Iannis Xenakis: Alpha and Omega (disc three) (Accord)
Purchased through mail order
I have a lot of Xenakis around here. I've previously recounted how I first heard Xenakis' music as a college student; it was really the first I'd heard any so-called avant-garde new music. More labels. With Xenakis' first mature works dating to 1953-4, you can't really call this new music.
Why do I even listen to things like this? There's a part of me that likes Xenakis' music, particularly the orchestral works, because they're kind of ridiculous. How can someone make a symphony orchestra sound so strident? He eschewed serialism, a style of composition that seems mathematical, to rely on math processes of a far more complex nature for generating compositions, or at least material for compositions. The pieces certainly don't sound like serialism, especially his frequent reliance on string glissandi. (I read that Boulez disliked string glissandi. It may or may not be true, I'm starting to question the accuracy of many of my half-remembered "facts" that I write here.)
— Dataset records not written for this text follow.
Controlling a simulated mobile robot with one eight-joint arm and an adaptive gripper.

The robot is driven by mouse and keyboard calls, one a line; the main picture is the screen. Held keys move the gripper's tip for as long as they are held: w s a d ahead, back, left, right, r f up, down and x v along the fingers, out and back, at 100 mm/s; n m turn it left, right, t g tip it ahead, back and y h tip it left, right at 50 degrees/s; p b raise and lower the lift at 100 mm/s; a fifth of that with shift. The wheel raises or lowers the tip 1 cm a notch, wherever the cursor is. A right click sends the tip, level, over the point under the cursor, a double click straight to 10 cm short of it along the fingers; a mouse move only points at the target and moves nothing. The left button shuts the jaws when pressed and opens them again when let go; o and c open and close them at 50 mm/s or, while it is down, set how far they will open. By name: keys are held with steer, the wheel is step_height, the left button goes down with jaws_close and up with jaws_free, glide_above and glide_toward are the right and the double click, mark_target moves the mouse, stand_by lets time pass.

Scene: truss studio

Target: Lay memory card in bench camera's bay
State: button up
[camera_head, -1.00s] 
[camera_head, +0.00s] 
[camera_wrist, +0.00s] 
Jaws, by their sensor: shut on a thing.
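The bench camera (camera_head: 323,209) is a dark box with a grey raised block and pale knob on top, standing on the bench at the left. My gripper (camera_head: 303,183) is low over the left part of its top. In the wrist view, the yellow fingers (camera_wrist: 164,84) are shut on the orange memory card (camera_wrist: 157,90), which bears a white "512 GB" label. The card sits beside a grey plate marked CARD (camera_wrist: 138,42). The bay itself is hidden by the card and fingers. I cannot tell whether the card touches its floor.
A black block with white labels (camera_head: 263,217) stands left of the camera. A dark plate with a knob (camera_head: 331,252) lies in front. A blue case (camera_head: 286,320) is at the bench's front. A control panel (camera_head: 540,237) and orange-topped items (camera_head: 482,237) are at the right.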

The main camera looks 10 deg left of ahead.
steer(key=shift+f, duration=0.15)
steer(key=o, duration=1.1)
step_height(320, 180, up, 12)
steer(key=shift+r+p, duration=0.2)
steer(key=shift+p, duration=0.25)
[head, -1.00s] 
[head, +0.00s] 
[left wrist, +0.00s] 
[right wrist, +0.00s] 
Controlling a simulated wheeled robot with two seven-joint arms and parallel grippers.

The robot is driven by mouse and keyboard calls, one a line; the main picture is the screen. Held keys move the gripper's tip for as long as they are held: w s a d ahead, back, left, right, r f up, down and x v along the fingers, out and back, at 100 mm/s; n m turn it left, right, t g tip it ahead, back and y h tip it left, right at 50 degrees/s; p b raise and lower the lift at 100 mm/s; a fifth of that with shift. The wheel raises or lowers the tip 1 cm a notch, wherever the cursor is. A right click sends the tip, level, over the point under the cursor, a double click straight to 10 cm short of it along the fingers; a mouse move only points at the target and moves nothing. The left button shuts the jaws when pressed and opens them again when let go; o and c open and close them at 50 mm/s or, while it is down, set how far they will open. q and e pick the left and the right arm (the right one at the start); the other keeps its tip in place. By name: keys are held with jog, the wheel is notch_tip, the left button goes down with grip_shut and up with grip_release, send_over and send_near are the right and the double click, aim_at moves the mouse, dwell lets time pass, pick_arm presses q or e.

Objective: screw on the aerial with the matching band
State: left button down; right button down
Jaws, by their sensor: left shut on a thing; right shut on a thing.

So as I wrote, I have a lot of Xenakis around here. I doubt I have everything he composed, but it surely must be most of it. This particular collection is four discs, more-or-less divided into early, middle, and later era works. There's enough on here that I didn't have otherwise that I thought it was worth ordering.
Disc three features only two works from 1971: Antikhthon for "86 or 60" players, for the purpose of ballet. It has the hallmarks of Xenakis orchestral music without seeming to focus on a particular direction for the work: glissandi, harsh high string clusters, tossing around a single pitch among players, "clouds" of sounds among various instrumental families. Maybe the point of it is the collage-liked feeling of the work? I would have loved to have seen whatever ballet was choreographed for this.
Then there's Persepolis, a work for tape. It hits pretty hard from the start, a sort of indescribable mass of sound that barely lets up for several minutes. At the time, Xenakis was disinterested in purely electronic sounds in favor of his own brand of musique concrète, the collection and manipulation of sound samples. There surely must be some gong/tam tam in there, perhaps bowed; it was a source for an earlier tape work of his. Persepolis ebbs and flows in its first half, then suddenly stops. Part two begins far more low-key, less dense, but no less continuous. Sitting on top of the mix is something bow: string? Maybe. It's nasty, probably intentionally confrontational.
The was commissioned for and presented in Persepolis in Iran, well before the revolution. It was outside with people carrying torches. It must have an intense experience; it's pretty intense on just my modest home stereo system. My understanding is that retired composition teacher from Carnegie Mellon, Reza Vali, was in attendance.
Could this be Xenakis' most famous work? There's an issue of it with a second disc of remixes, including those by Merzbow, Zbigniew Karkowski, and Otomo Yishihide. There's little question that it's a precedent to more recent college/noise works, Merzbow definitely coming to mind.
When I was teaching electronic music, I'd have occasional listening assignments. Only one (Stockhausen) clocked in at over ten minutes. For one particular section I made an open-ended assignment: find something in the library collection and listen to it, right about it to the class blog. One student told me he had listened to this. "The entire piece?" I asked. Oh yes he insisted, he wanted to know about it. That's the sort of patience and intellectual curiosity I'd been missing in the past several years, but then this was an exceptional student. But I can't complain too much, I think this is the first time I've made a point of sitting and listening to it in its entirety too.